PROVIDED DATA:
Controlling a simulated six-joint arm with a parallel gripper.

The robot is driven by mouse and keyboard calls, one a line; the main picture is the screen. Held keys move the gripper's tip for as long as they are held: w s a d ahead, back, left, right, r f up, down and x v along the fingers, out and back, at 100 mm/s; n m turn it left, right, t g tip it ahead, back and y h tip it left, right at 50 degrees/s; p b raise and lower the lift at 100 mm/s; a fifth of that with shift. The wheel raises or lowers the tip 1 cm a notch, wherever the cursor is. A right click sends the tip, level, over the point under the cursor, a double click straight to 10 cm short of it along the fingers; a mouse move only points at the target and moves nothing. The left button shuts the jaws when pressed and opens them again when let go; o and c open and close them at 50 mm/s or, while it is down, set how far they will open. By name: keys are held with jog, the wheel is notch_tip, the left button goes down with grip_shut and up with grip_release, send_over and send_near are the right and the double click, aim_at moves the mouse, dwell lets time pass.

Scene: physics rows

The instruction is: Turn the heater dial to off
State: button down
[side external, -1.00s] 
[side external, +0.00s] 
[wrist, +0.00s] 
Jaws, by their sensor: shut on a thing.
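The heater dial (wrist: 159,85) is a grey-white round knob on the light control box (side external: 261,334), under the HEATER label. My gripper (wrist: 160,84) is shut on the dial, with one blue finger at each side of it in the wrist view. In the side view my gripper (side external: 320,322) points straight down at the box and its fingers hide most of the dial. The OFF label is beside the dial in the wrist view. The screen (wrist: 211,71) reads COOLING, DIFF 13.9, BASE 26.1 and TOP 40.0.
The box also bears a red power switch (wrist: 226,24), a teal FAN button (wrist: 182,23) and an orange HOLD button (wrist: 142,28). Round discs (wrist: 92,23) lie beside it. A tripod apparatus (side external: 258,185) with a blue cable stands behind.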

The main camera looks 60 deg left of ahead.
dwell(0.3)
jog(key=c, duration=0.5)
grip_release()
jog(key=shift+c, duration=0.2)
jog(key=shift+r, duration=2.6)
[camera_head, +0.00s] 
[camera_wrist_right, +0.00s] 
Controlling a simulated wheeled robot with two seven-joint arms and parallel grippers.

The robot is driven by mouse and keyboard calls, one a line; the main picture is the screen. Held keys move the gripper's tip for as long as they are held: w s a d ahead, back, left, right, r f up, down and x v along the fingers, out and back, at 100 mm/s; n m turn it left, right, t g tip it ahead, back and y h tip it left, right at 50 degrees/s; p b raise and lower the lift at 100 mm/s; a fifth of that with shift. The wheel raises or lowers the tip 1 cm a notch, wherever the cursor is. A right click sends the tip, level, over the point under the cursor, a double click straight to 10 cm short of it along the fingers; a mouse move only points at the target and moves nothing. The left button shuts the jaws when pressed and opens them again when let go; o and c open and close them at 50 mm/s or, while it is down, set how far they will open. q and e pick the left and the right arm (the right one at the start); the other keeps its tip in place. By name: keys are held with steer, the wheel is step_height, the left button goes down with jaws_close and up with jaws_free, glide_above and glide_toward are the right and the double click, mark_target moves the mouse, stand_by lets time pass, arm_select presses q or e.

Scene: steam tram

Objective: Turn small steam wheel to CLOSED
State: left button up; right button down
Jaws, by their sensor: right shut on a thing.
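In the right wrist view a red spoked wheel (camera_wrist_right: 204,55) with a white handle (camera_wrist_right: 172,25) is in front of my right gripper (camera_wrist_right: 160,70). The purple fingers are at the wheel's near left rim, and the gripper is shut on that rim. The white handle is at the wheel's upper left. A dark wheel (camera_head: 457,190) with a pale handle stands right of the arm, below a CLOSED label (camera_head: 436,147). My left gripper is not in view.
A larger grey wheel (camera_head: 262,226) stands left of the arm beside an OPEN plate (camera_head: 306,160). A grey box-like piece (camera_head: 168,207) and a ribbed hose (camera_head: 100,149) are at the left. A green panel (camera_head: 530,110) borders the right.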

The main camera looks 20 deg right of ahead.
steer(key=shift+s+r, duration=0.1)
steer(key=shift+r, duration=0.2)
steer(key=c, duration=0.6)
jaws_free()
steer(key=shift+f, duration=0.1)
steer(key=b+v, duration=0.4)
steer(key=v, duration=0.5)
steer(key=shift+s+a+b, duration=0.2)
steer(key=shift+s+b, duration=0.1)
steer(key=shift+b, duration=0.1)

TASK GOAL: Using the data above, copy each line that contains "Scene".

THE SOLUTION:
Scene: physics rows
Scene: steam tram

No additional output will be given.